[Python-ideas] A Continuations Compromise in Python

Arnaud Delobelle arnodel at googlemail.com
Sun May 3 19:42:20 CEST 2009


2009/5/3 Stephen J. Turnbull <stephen at xemacs.org>:
> Greg Ewing writes:
>
>  > It's also by no means certain that TCO would provide the
>  > kind of speed benefit that people imagine. A lot of the
>  > overhead of making a Python function call is concerned
>  > with packing up the arguments and unpacking them again,
>  > which you still need to do even if you're reusing the
>  > stack frame.
>
> I thought that was a good part of the appeal of TCO, though, that the
> compiler can often arrange to do data manipulations in such a way that
> the stack frame (or even data-in-register) is just there, ready to go
> when control is transferred.  Ie, the packing/unpacking that is purely
> related to function calling is avoided.  Is this a difficulty in
> implementing for Python, or did I misunderstand the concept?

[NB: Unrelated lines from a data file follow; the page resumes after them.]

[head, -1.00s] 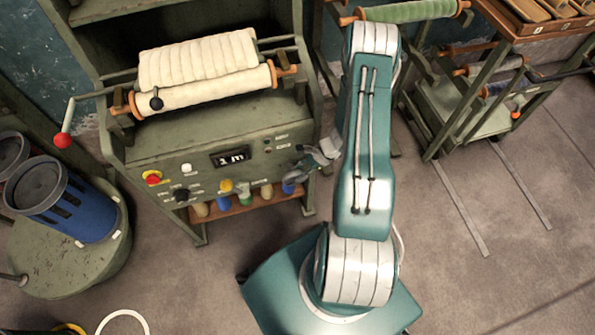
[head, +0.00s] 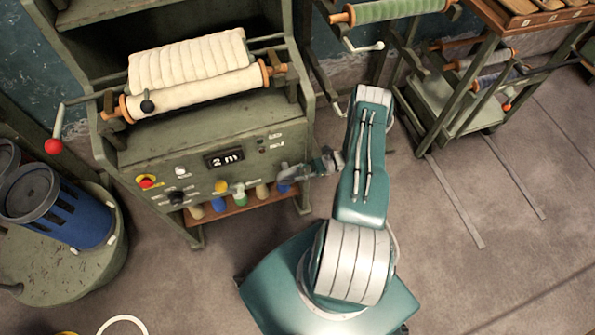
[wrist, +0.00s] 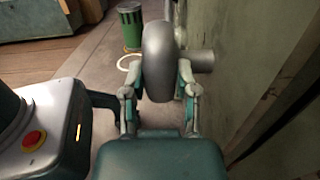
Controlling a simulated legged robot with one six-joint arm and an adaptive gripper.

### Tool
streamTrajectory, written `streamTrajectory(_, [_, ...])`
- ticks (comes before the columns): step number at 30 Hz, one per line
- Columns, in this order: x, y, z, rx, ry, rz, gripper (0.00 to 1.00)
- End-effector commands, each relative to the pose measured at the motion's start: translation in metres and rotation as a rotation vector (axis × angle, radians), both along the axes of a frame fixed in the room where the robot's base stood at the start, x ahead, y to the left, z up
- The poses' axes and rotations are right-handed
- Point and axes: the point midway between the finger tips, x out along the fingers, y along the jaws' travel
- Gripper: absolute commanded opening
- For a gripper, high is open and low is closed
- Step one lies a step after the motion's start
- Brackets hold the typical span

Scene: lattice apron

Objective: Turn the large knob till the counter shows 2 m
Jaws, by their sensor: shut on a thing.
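The counter (head: 224,158) on the green machine's front panel reads "2 m" in the head view. The large knob (wrist: 158,60) is a thick grey disc in the wrist view, on a short grey shaft that comes out of the green panel at right. My gripper (wrist: 160,70) is shut on the knob, one finger on each side of it. In the head view my gripper (head: 297,172) is at the right end of the panel, and the knob is hard to tell from the fingers there.
A cream cloth roll (head: 190,90) lies on top of the machine, with a red-ended crank (head: 54,145) at its left. A smaller black knob (head: 177,197) and a red button (head: 146,181) are on the panel. Bare floor (head: 420,270) lies to the right.

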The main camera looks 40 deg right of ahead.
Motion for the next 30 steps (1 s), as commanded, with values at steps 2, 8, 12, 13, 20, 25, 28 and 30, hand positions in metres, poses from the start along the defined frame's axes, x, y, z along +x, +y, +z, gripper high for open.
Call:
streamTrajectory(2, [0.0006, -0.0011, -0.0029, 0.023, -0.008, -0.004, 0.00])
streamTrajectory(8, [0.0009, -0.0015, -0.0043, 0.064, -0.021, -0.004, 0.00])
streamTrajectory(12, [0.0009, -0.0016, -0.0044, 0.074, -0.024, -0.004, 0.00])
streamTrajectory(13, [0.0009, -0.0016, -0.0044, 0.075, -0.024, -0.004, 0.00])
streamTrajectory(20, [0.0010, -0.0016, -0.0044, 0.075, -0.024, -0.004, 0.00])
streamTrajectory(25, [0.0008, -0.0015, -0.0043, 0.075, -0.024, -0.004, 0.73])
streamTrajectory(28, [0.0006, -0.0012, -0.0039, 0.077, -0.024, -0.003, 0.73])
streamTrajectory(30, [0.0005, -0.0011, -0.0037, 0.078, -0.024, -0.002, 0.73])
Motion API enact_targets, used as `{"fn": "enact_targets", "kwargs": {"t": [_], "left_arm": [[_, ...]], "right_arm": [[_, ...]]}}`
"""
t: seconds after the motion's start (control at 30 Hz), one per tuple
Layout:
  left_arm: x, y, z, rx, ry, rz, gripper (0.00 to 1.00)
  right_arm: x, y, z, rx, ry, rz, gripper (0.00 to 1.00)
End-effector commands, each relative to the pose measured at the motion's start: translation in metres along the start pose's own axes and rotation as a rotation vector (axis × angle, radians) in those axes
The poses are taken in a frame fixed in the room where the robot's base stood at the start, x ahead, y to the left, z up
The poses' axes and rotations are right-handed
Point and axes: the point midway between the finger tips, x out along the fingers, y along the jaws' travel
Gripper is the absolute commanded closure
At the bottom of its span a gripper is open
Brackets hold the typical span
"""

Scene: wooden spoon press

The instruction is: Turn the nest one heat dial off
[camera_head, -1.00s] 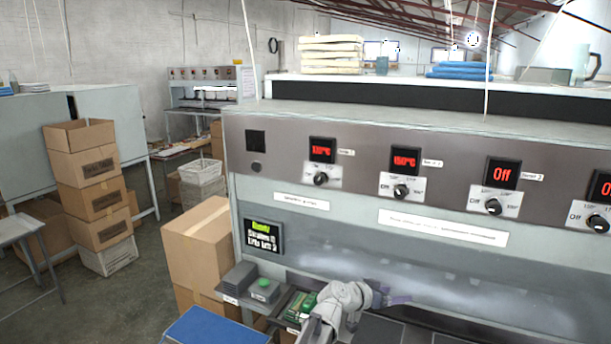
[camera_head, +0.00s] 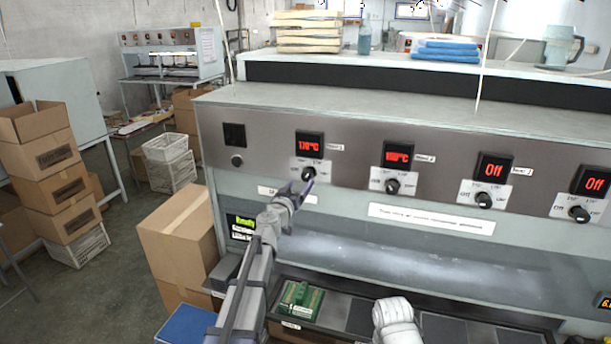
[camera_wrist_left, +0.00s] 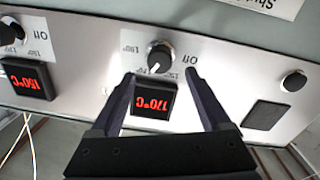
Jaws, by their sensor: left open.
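The leftmost dial (camera_head: 308,174) on the press panel is a black knob with a silver face, below a red display (camera_head: 309,145) reading 170°C. My left gripper (camera_head: 296,190) is raised in front of the panel, just below and left of this dial. In the left wrist view the panel appears upside down. There the dial (camera_wrist_left: 160,57) stands ahead of and between the two open fingers (camera_wrist_left: 160,78), with its display (camera_wrist_left: 155,103) nearer the palm. The fingers look apart from the knob.
A second dial (camera_head: 392,186) sits to the right under a display (camera_head: 398,154) that is lit red. Two more dials, (camera_head: 484,200) and (camera_head: 579,213), have displays reading Off. A green box (camera_head: 299,298) lies on the lower ledge. Cardboard boxes (camera_head: 178,238) stand at left.

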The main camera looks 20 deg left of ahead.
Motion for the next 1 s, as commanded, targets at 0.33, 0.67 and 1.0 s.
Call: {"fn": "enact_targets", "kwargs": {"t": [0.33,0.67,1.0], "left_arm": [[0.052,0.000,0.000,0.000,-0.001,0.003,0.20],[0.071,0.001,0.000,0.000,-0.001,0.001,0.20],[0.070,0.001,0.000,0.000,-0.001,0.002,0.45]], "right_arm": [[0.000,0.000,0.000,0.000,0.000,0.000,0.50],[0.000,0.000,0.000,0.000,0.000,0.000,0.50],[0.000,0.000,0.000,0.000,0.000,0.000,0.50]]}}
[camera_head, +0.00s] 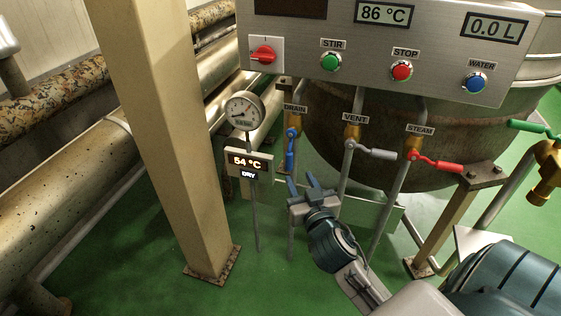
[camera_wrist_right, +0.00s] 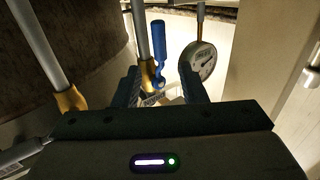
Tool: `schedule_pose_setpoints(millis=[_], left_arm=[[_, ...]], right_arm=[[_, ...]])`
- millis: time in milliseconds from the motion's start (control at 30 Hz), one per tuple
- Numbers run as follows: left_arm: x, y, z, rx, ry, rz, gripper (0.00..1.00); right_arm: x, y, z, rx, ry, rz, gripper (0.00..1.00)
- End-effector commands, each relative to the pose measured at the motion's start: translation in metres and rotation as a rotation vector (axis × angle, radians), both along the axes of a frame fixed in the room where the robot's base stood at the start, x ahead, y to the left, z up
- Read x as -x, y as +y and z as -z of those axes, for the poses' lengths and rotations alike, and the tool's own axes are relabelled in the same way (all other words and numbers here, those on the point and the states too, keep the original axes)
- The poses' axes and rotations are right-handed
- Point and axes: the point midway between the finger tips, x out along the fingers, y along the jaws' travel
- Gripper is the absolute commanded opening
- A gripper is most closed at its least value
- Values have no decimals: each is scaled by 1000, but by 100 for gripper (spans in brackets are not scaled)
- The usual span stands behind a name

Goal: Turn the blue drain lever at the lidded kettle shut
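The blue drain lever (camera_head: 290,157) hangs straight down below its brass valve, under the DRAIN label (camera_head: 295,109), at the lower left of the control panel. My right gripper (camera_head: 299,186) is open and empty, just below the lever in the head view. In the right wrist view the lever (camera_wrist_right: 159,40) shows beyond the gap between the two fingers of the gripper (camera_wrist_right: 160,82), and I see no contact. The kettle (camera_head: 375,130) stands behind the valves, partly hidden by the panel. My left gripper is not in view.
The grey vent lever (camera_head: 375,152) and red steam lever (camera_head: 437,163) are to the right. A round gauge (camera_head: 244,110) and a display reading 54 °C DRY (camera_head: 249,163) stand just left of the drain lever. A beige column (camera_head: 170,130) is further left.

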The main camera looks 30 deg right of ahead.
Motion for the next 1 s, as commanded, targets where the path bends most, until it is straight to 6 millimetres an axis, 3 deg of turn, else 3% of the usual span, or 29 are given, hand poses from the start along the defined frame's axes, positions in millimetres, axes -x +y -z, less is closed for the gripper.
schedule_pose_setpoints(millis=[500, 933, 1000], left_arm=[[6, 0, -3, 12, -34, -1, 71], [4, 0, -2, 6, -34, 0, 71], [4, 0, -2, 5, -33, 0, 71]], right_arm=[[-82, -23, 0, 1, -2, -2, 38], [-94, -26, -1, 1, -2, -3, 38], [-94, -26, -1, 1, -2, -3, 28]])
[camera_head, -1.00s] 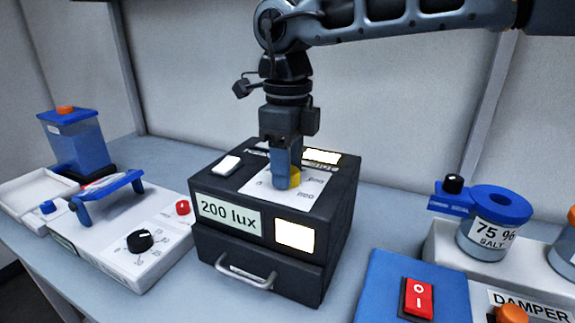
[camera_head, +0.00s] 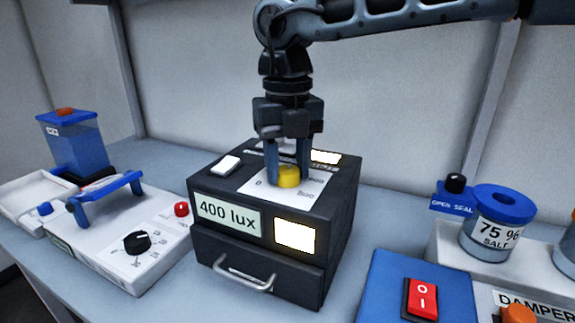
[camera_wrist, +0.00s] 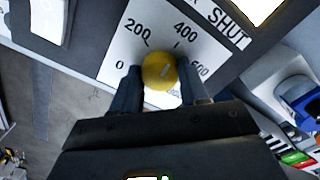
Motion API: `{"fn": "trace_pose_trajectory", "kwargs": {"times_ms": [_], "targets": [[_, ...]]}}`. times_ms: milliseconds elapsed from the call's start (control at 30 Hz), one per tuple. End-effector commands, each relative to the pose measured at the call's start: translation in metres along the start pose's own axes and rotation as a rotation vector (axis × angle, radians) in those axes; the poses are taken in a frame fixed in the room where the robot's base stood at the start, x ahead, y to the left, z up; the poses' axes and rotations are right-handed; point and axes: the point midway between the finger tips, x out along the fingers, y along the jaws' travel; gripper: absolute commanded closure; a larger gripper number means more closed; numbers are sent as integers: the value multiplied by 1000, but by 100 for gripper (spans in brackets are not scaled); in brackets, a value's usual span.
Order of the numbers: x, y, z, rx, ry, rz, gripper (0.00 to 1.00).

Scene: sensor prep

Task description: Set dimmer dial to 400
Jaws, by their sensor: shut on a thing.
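The yellow dimmer dial (camera_head: 290,176) sits on a white scale plate (camera_head: 258,188) on top of a black box (camera_head: 334,214). The box's front display (camera_head: 228,214) reads "400 lux". My gripper (camera_head: 288,179) points straight down with one finger on each side of the dial, shut on it. In the wrist view the dial (camera_wrist: 158,71) sits between the two fingers, below the printed 200 and 400 marks. The fingers hide part of the scale.
A white switch (camera_head: 229,163) and a lit window share the box top. A drawer handle (camera_head: 243,277) sticks out in front. A white device with a black knob (camera_head: 137,242) stands left. A blue panel with a red switch (camera_head: 422,298) and a salt jar (camera_head: 496,230) stand right.

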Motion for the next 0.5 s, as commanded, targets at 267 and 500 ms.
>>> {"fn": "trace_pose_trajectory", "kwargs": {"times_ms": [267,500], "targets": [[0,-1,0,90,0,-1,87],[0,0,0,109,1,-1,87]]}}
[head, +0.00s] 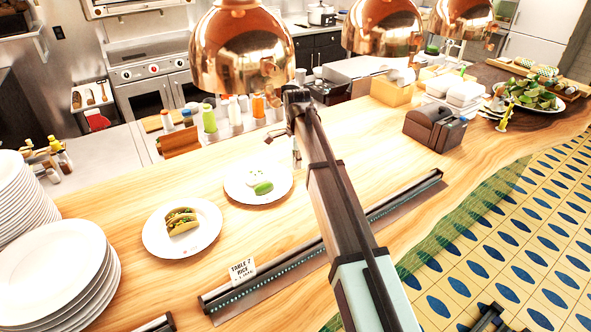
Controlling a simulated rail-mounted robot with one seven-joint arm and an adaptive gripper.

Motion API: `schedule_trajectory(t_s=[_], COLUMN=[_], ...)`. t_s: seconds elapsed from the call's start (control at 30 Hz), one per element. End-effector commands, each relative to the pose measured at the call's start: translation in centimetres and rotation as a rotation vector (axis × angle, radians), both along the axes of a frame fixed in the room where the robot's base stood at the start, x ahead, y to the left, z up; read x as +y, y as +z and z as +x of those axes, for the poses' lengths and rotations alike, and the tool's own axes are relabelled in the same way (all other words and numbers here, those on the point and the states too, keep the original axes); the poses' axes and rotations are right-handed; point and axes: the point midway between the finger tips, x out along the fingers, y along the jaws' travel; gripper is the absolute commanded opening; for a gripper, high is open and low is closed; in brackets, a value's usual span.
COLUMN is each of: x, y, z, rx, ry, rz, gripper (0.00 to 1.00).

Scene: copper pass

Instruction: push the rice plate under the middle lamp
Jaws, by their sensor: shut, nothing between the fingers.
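The rice plate (236,192) is a white plate with a white mound and a green piece on it. It rests on the wooden counter, left of my arm and near the left copper lamp in the picture. The middle lamp (383,28) is a copper dome hanging farther right, beyond my arm. My gripper (297,158) points down at the plate's far right edge. It is shut and empty, partly hidden by my arm; I cannot tell whether it touches the rim.
A taco plate (154,236) sits left of the rice plate. A "Table 2 Rice" ticket (242,270) stands on a dark rail (408,203) along the near edge. Plate stacks (52,270) fill the left. A dark box (434,128) stands right; the counter between is largely clear.

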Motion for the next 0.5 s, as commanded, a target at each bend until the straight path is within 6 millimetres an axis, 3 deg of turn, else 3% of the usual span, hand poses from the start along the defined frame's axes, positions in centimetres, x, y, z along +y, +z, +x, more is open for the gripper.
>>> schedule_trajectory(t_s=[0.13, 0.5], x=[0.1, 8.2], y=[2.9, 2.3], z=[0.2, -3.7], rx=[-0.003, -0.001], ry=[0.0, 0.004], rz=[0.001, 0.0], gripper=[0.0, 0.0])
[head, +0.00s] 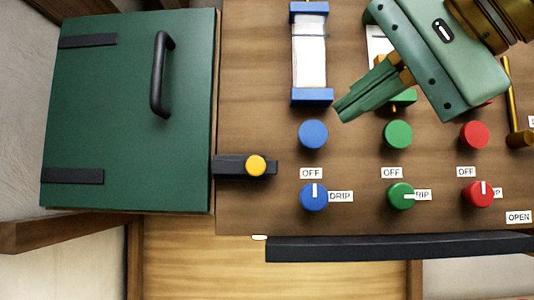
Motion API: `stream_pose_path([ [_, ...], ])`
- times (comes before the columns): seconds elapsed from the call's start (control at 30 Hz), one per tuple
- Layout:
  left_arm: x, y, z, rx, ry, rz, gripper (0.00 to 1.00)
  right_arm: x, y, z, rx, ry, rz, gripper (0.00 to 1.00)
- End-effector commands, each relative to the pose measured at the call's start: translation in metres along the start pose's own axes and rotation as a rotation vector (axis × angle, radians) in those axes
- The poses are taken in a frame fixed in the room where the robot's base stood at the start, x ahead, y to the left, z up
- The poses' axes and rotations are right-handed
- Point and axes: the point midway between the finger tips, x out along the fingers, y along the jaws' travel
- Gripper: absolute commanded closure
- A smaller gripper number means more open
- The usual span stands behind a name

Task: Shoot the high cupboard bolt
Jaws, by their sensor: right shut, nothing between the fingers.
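The green cupboard door (130,130) is at the left, lying flush in its place as far as I can tell, with a black bar handle (156,80). The bolt is a dark bar (228,167) with a round yellow knob (256,166), on the brown panel just right of the door's edge. Its left end meets that edge; I cannot tell whether it reaches past it. My right gripper (342,113) is shut and empty, up and to the right of the bolt, in front of the panel. It hides part of the green fixture behind it. My left gripper is not in view.
Blue, green and red buttons (313,134) and dials (314,197) fill the panel right of the bolt. A blue-ended white tube holder (310,50) stands above them. A black ledge (390,247) runs below. The panel between door and tube holder is clear.

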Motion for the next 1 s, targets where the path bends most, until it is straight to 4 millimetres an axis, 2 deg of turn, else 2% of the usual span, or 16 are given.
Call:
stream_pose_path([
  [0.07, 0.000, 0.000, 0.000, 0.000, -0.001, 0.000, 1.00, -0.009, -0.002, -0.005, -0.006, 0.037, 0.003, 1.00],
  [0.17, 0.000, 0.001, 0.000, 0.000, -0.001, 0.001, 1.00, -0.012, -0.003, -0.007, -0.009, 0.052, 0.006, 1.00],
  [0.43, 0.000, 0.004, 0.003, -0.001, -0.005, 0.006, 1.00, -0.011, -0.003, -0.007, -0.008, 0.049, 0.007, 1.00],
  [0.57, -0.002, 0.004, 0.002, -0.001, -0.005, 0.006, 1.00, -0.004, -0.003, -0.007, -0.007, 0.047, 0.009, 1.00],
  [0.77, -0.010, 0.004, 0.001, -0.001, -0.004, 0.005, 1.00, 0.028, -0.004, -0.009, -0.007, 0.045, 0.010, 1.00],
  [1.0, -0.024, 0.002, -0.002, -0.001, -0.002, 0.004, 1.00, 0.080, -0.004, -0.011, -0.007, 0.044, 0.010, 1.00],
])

This can be done with recursive tail calls, but I guess that in
Python, in general, the compiler is not able to know whether a tail
call is actually calling the function currently being executed, as the
compiler only knows it calls a function with a given name (which is
only bound to an object at runtime).  However, I think that the
interpreter would be able to decide this at run time - and even to
short-circuit the packing/unpacking sequence of parameters.